UCU: Most FE staff back alternative to ‘traumatic’ Ofsted inspections

Lecturers call for 'peer-led' model, as new chief inspector also floats the idea

Lecturers call for 'peer-led' model, as new chief inspector also floats the idea

“Distracting and anxiety-inducing” Ofsted inspections should be axed and replaced by a peer-led model to improve education quality, according to the University and College Union.

A survey of more than 1,000 further education union members found that just one in five believed Ofsted raises standards and nine in ten backed “an alternative model of improvement/challenge”.

Ofsted has come under increasing pressure to reform its inspection regime from all sides of the education sector following the death of headteacher Ruth Perry last year.

Last month, the National Education Union (NEU) reported that nearly two-thirds of its member schoolteachers believe inspections have caused them mental ill-health and four in five want Ofsted replaced. NEU has advised its members not to work as inspectors or to display their school’s judgments on publicity materials.

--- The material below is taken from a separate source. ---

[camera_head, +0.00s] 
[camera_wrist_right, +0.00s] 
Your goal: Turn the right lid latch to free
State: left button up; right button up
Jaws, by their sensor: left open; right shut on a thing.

The education watchdog is in the final weeks of its ‘Big Listen’ exercise, with new chief inspector Sir Martyn Oliver repeatedly vowing “nothing is off the table” when it comes to reform.

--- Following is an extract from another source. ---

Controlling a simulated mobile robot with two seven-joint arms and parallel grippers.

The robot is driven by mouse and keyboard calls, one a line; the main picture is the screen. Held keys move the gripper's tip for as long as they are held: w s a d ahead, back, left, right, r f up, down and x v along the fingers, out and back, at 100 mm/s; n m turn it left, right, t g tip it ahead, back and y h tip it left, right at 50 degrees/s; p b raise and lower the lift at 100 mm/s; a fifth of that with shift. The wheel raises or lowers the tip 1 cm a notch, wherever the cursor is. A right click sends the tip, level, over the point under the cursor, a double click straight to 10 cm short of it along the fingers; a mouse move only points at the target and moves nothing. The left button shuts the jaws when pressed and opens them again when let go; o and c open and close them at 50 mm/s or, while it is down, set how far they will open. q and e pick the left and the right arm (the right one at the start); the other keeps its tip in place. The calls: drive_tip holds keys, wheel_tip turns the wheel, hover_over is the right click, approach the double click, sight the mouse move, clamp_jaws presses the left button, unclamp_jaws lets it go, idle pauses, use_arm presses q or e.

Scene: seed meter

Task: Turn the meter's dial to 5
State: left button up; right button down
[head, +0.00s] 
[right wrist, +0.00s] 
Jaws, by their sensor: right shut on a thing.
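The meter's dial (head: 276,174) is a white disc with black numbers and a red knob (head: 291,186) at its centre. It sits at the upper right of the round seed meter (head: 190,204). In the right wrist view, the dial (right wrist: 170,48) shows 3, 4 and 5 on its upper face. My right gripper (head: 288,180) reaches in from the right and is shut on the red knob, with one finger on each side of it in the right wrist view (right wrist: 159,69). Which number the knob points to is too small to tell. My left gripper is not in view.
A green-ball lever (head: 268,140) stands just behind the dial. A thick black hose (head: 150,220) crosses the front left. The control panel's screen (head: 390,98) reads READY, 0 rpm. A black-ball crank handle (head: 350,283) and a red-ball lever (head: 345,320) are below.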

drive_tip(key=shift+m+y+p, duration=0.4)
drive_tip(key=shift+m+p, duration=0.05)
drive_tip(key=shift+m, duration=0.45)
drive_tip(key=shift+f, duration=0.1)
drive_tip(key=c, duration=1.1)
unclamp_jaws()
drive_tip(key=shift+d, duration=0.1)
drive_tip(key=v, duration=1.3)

“College staff are clear that Ofsted inspections need to be abolished,” UCU general secretary Jo Grady said.

“Our members say inspections are traumatic and, especially after the tragic death of Ruth Perry, we need an end to the stress and anxiety they induce,” Grady said.

UCU’s report reveals just over three-quarters of college teachers believe the Ofsted term ‘inadequate’ is “not acceptable terminology” with the union recommending simpler ‘satisfactory’ and ‘requires improvement’ judgments instead.

The government last week rejected calls from MPs to ditch single-word grades, justifying that the grades provide “a clear basis for taking action” to improve underperforming institutions.

“It is simply unacceptable for the government to rule out replacing it before Ofsted’s consultation has even finished,” Grady added.

The Labour Party pledged in January that a Labour government would end single-word Ofsted judgments and bring in report cards with annual safeguarding and attendance checks.

UCU’s survey found that 83 per cent of college staff agreed that Ofsted visits caused anxiety and stress. Nine in ten teachers said inspections were an additional workload burden and detracted from teaching. 

To combat this, UCU said Ofsted should consult on removing the notice period on colleges ahead of an inspection. Colleges should also be required to publish how much they spend on inspection preparation, including consultancy.

Teachers said their colleges dumped “excessive and unnecessary” paperwork to prepare for Ofsted inspections which took priority over teaching.

“There was a huge amount of paperwork unnecessary in my opinion that I was expected to redo even though it was perfectly adequate. Going in on days off and the weekend were expected prior to the visit which just increased the stress and anxiety for all the staff,” one UCU member said.

Another member said her college rolled out initiatives “purely” to achieve a good grade at inspection and had “very little focus” on whether learners were benefitting from them.

In place of Ofsted, UCU has said the FE sector should be funded to run a “co-designed, collaborative, peer improvement model”, which it claimed would be “valued and trusted” by staff and the public.

Speaking at the Schools and Academies Show earlier this week, Oliver described the existing inspectorate as “a peer-reviewed system” because the “vast majority” of its workforce were serving principals and headteachers.

A Department for Education spokesperson said: “Ofsted’s independent inspections are vital to ensuring students are safe and receive the education they deserve. We are looking forward to conclusion of the Big Listen, which will help inform us of the steps needed to continue to raise standards for children and young people across the board.”